Written exercise: Return an exact copy of the lines from the one holding "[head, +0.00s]" to the end of the data, including both the starting and final lines. Leave the pictures out.
========================================
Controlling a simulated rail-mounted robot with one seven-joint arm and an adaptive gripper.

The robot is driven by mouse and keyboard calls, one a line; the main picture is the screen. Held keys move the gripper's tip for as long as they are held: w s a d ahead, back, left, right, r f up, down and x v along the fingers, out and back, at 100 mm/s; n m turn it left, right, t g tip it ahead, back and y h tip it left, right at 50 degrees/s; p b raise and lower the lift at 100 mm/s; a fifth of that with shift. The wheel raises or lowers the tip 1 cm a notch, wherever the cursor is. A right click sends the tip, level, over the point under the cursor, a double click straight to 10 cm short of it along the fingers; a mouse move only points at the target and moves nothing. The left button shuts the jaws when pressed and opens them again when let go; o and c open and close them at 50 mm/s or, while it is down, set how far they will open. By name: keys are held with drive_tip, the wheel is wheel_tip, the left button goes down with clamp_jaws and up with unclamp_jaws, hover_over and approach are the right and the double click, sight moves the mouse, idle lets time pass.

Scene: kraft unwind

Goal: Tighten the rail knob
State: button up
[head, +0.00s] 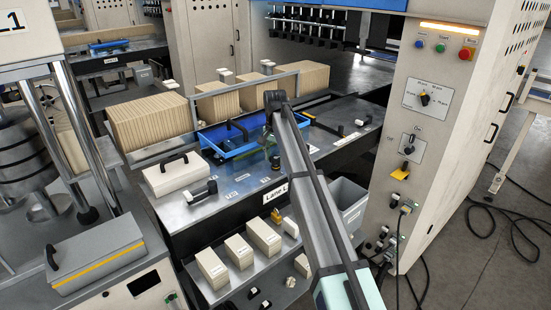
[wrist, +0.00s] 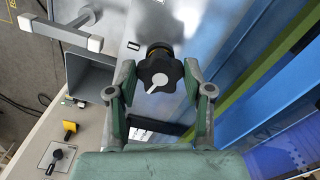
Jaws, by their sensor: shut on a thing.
========================================
Full answer:
[head, +0.00s] 
[wrist, +0.00s] 
Jaws, by their sensor: shut on a thing.

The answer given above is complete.